The Internet has become the ultimate democracy in many ways, leveling the publishing playing field for writers with blogging software, allowing musical acts to distribute music without a record label and giving video producers outlets such as YouTube. With e-commerce outlets such as eBay, anyone can sell virtually anything.

Zlio.com, a France-based startup that launched in the US recently, hopes to make e-commerce even more open and grassroots, by enabling anyone - even would-be e-tailers who don't have a product to sell - to set up an online store in a matter of minutes.

"We set out to help the Internet user to sell online, even if they don't know what they want to sell," Zlio founder and CEO Jeremie Berrebi told the E-Commerce Times. "A lot of people are spending a lot of time on eBay buying, who may be interested in being on the other side but don't know what to sell."

Zlio got started in 2006, not long after Berrebi sold his first startup, a Web news search firm called "Net2One," to a French media monitoring firm.
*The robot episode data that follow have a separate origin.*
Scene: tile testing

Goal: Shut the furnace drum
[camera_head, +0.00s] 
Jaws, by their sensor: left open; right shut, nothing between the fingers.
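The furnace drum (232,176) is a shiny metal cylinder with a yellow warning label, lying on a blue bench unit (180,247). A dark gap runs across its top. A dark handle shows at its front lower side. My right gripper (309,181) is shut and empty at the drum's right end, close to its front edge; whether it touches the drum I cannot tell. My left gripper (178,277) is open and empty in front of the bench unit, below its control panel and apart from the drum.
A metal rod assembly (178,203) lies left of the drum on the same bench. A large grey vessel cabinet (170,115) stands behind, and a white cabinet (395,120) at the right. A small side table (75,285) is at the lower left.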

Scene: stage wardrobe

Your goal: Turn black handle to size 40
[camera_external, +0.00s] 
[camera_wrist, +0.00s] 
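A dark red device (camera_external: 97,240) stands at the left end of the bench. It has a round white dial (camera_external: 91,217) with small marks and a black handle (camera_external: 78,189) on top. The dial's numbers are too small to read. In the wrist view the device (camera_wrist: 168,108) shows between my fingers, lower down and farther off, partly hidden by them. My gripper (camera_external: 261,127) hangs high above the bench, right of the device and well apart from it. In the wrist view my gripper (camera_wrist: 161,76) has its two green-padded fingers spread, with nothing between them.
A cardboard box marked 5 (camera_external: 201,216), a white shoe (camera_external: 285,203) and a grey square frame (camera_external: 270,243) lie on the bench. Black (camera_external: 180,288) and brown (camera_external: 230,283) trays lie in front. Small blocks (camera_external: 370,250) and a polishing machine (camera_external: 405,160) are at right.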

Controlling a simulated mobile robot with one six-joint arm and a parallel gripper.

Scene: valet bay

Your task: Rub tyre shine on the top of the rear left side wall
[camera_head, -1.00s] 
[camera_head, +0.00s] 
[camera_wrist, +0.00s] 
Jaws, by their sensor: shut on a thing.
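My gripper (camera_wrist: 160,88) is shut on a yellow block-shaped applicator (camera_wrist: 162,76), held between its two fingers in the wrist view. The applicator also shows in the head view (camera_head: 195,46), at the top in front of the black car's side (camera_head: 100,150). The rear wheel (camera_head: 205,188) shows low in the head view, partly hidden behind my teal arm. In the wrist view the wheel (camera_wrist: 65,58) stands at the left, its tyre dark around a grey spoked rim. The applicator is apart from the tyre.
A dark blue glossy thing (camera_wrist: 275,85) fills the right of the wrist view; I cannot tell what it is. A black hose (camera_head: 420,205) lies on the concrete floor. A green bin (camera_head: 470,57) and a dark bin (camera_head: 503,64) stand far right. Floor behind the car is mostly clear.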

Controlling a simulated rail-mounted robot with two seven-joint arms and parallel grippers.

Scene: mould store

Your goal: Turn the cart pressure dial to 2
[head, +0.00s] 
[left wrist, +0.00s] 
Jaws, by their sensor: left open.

Mangrove Capital Partners - known for being the first institutional investor in Skype - has given backing to the startup. To date, it has nearly a quarter-million stores set up on its platform, the majority of them in France.

The Zlio platform enables users to set up a personalised niche shop and then to choose from thousands of products made available through some 350 merchant partners, including 150 in the US. End-users get a slice of Zlio's commission whenever a sale is made.